• [DATASET CONTENT]

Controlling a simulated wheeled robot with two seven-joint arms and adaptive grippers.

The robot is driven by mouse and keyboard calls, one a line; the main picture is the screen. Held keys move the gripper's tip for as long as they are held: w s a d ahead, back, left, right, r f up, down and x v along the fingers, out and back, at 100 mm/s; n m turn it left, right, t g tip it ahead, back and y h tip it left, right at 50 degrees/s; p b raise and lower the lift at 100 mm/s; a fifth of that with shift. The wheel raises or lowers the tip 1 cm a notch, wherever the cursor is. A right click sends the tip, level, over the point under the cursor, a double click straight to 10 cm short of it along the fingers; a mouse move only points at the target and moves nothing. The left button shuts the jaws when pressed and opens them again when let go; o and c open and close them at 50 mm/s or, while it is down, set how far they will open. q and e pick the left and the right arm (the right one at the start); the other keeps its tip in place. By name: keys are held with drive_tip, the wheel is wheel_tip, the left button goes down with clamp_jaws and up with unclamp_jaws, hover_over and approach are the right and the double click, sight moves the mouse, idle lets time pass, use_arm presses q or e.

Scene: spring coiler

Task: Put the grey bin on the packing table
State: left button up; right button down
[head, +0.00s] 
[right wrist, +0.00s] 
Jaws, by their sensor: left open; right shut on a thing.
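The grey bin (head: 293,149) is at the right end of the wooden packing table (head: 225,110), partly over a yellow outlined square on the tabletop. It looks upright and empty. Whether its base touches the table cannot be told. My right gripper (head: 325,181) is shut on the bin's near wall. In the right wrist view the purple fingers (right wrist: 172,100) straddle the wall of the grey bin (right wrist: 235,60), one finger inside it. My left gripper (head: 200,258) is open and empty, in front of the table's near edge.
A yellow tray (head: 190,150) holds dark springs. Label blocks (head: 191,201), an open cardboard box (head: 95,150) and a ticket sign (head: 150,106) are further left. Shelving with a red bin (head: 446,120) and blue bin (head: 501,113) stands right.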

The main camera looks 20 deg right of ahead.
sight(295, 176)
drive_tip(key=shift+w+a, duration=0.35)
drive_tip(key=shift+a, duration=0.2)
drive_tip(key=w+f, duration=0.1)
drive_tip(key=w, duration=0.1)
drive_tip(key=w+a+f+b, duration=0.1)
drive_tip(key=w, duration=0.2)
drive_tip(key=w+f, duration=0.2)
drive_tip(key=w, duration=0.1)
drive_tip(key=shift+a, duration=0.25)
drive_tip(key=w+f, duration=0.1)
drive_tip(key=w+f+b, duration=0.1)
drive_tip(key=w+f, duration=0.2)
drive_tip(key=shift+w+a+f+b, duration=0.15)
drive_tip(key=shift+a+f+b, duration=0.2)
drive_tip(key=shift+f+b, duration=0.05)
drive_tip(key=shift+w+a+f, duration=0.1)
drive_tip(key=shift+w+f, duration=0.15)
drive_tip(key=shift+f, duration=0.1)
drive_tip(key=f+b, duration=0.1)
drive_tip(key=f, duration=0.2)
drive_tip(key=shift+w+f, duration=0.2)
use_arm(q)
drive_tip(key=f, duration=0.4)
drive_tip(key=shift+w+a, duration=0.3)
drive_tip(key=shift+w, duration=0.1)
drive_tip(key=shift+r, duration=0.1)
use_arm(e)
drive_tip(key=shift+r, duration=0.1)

• [CHALLENGE]
Where a line in the material above holds "robot", copy that line.

• [SOLUTION TO THIS EXERCISE]
Controlling a simulated wheeled robot with two seven-joint arms and adaptive grippers.
The robot is driven by mouse and keyboard calls, one a line; the main picture is the screen. Held keys move the gripper's tip for as long as they are held: w s a d ahead, back, left, right, r f up, down and x v along the fingers, out and back, at 100 mm/s; n m turn it left, right, t g tip it ahead, back and y h tip it left, right at 50 degrees/s; p b raise and lower the lift at 100 mm/s; a fifth of that with shift. The wheel raises or lowers the tip 1 cm a notch, wherever the cursor is. A right click sends the tip, level, over the point under the cursor, a double click straight to 10 cm short of it along the fingers; a mouse move only points at the target and moves nothing. The left button shuts the jaws when pressed and opens them again when let go; o and c open and close them at 50 mm/s or, while it is down, set how far they will open. q and e pick the left and the right arm (the right one at the start); the other keeps its tip in place. By name: keys are held with drive_tip, the wheel is wheel_tip, the left button goes down with clamp_jaws and up with unclamp_jaws, hover_over and approach are the right and the double click, sight moves the mouse, idle lets time pass, use_arm presses q or e.

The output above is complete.